■ **Written exercise**: In the entries below, count every line with the string "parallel". State the count and nothing else.

■ **Material for this exercise**:
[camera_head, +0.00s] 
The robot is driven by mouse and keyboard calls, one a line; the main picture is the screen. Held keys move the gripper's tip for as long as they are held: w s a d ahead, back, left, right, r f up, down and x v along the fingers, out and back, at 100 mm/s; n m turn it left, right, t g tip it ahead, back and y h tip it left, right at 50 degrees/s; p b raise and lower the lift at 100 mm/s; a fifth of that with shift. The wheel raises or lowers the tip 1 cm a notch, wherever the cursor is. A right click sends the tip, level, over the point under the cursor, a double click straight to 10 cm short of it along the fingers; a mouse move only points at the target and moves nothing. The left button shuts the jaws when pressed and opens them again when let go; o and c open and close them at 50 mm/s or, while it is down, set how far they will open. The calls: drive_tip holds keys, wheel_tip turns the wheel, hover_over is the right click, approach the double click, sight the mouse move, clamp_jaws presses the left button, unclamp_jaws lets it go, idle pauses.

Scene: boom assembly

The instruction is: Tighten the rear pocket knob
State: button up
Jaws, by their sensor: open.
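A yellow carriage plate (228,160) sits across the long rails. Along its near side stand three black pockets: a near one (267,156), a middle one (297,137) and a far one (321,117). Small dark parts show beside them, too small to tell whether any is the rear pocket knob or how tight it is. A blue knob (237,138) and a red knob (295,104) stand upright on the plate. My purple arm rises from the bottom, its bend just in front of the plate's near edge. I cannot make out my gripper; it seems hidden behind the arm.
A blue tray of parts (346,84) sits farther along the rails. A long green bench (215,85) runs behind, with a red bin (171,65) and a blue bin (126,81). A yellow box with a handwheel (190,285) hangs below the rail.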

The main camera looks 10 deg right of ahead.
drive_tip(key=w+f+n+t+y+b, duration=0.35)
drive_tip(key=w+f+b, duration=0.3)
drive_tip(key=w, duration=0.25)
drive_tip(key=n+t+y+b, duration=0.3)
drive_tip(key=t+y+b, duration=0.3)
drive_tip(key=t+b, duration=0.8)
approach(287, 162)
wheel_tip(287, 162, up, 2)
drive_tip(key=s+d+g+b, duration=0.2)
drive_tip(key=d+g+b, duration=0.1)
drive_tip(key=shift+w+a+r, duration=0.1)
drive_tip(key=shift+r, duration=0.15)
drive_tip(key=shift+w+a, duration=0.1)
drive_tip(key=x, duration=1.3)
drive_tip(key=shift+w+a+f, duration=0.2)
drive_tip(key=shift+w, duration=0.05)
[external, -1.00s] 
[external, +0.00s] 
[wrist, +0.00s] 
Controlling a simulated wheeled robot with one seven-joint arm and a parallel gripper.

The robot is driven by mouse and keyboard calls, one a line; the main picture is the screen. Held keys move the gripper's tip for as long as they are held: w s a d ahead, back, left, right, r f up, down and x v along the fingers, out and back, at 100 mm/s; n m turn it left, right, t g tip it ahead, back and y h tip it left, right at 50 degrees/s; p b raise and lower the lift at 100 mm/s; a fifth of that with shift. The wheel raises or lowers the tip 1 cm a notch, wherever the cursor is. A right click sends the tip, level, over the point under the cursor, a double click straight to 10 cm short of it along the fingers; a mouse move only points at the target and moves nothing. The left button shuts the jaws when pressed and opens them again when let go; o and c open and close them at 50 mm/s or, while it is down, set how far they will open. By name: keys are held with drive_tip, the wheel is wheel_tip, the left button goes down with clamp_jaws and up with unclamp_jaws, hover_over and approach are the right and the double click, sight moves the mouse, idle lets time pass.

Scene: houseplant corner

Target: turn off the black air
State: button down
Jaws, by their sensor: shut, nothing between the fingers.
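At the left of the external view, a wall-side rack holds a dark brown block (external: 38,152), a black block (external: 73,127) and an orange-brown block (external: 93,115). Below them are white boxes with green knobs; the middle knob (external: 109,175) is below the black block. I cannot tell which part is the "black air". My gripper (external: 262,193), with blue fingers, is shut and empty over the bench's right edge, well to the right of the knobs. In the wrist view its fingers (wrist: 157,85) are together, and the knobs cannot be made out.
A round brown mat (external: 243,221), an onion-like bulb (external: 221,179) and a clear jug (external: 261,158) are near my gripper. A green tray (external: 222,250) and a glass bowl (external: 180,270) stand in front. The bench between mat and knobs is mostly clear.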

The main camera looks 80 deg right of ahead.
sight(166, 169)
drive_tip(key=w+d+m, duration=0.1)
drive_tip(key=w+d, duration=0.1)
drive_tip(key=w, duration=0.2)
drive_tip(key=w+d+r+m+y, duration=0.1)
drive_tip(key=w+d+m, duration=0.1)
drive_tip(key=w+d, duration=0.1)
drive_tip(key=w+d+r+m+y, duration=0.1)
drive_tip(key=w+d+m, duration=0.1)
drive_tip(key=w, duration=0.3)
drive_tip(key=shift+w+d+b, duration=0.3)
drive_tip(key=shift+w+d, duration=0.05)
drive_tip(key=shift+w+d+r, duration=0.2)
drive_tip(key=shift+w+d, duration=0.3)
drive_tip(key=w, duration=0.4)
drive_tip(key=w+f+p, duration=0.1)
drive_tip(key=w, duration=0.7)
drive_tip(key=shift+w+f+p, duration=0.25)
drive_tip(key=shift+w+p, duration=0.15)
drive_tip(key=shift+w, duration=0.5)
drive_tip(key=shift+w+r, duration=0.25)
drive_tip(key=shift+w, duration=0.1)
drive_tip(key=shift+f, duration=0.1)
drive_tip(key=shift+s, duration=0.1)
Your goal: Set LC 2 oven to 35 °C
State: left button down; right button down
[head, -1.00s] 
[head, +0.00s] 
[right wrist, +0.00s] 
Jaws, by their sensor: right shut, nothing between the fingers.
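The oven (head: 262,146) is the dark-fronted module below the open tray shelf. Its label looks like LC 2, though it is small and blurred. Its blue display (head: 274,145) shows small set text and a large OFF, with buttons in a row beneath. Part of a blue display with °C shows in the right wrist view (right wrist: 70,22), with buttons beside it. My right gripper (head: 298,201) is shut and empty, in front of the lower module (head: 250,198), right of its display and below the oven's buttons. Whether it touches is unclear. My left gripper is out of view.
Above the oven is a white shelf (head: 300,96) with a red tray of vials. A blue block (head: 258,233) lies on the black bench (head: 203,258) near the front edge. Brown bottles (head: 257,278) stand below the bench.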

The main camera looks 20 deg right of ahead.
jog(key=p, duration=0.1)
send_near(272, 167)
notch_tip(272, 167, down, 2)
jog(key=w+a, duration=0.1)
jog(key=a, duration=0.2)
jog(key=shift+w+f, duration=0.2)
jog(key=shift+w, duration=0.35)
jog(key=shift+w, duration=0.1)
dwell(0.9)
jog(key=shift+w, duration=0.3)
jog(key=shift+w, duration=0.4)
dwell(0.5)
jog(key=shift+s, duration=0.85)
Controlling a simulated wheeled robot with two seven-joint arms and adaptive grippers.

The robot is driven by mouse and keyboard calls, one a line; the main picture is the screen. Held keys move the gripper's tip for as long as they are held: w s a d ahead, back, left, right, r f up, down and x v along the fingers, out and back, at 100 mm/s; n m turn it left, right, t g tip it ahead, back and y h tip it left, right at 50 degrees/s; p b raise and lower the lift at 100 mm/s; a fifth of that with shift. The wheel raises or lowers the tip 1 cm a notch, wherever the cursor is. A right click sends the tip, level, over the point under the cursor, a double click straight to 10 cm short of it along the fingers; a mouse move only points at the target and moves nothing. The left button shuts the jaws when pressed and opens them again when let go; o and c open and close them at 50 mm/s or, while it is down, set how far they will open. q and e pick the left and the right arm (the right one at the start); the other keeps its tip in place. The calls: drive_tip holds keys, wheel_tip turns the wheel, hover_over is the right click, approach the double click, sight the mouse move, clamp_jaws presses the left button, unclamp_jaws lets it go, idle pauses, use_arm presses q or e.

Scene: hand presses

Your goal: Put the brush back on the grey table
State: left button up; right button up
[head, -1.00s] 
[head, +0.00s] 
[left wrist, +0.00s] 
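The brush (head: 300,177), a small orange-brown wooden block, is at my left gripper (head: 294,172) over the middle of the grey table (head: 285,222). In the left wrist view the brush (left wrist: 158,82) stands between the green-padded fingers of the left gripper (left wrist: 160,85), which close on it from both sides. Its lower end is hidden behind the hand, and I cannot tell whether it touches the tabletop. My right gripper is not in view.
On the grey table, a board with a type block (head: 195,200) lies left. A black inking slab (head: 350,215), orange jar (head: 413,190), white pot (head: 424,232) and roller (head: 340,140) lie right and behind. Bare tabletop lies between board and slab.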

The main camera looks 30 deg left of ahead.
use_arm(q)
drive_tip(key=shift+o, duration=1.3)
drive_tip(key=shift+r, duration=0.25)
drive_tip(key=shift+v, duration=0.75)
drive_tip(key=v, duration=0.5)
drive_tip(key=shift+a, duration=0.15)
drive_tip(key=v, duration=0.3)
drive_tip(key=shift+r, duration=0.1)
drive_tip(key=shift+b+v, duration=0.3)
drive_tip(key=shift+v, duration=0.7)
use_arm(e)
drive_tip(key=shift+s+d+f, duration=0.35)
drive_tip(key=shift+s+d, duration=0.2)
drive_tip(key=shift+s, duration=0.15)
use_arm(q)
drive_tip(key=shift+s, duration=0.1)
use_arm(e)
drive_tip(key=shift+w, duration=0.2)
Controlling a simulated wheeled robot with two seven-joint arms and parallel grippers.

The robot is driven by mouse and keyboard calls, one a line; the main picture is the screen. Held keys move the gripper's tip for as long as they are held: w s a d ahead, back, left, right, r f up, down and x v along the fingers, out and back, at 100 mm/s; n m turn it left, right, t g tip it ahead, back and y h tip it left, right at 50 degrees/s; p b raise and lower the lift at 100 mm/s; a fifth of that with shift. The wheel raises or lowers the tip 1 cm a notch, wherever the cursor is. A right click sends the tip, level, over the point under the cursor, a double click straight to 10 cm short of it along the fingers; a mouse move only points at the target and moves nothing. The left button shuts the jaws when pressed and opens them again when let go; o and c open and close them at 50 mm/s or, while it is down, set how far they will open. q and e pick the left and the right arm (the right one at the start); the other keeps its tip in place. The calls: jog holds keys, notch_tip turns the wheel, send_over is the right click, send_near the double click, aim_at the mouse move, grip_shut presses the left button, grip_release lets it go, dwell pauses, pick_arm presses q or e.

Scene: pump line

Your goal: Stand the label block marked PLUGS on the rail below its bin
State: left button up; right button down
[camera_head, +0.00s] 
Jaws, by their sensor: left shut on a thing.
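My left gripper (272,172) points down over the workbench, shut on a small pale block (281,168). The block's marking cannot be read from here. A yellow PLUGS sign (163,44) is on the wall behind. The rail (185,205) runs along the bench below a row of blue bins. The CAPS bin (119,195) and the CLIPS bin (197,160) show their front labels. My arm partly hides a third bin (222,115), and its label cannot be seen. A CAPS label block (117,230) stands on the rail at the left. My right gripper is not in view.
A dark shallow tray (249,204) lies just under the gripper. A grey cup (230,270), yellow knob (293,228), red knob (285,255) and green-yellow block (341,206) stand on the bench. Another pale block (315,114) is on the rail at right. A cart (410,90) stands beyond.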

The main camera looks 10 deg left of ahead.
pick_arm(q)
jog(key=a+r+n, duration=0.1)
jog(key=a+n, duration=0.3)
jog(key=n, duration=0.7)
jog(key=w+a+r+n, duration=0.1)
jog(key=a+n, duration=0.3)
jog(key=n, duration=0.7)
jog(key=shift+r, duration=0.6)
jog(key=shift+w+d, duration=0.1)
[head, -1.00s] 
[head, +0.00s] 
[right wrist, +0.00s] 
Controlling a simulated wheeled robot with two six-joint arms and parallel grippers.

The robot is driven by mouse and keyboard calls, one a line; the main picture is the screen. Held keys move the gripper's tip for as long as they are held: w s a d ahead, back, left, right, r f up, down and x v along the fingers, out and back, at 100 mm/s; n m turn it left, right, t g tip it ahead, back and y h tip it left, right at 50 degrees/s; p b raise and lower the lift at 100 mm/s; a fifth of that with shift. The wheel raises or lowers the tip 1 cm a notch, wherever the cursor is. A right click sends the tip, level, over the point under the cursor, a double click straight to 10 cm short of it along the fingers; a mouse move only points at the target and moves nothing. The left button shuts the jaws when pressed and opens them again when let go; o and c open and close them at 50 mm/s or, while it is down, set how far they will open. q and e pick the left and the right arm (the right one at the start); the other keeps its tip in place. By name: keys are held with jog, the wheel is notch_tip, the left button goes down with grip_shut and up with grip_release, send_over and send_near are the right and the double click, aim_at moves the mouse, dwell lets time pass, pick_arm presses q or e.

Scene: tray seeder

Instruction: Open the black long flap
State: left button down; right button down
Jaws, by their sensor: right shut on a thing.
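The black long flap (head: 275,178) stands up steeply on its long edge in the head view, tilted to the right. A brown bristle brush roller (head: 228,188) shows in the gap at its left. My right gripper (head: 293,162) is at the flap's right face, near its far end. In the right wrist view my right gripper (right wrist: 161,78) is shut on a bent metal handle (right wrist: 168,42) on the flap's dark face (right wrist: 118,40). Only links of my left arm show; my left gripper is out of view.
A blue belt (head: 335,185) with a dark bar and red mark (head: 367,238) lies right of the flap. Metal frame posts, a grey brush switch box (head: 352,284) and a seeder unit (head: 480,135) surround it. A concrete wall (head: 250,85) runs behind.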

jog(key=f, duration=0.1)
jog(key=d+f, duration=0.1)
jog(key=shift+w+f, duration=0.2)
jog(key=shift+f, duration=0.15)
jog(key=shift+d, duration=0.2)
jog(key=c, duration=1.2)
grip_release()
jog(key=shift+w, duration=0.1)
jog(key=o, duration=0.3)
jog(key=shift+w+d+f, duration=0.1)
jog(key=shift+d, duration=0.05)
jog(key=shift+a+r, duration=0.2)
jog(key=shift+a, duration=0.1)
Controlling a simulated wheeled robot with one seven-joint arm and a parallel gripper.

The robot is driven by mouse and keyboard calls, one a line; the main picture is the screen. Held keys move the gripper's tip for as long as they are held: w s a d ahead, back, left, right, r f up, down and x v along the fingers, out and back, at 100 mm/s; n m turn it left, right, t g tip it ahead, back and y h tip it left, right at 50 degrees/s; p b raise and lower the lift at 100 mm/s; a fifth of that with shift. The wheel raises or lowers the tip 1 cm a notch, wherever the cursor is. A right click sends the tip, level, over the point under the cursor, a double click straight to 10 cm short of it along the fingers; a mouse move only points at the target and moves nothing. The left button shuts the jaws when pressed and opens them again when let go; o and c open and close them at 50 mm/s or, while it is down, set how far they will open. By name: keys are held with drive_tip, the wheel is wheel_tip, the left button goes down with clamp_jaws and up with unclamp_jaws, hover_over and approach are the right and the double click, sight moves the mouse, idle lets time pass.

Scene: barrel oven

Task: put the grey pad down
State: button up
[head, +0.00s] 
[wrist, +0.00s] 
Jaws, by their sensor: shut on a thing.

■ **Answer to the task**: 4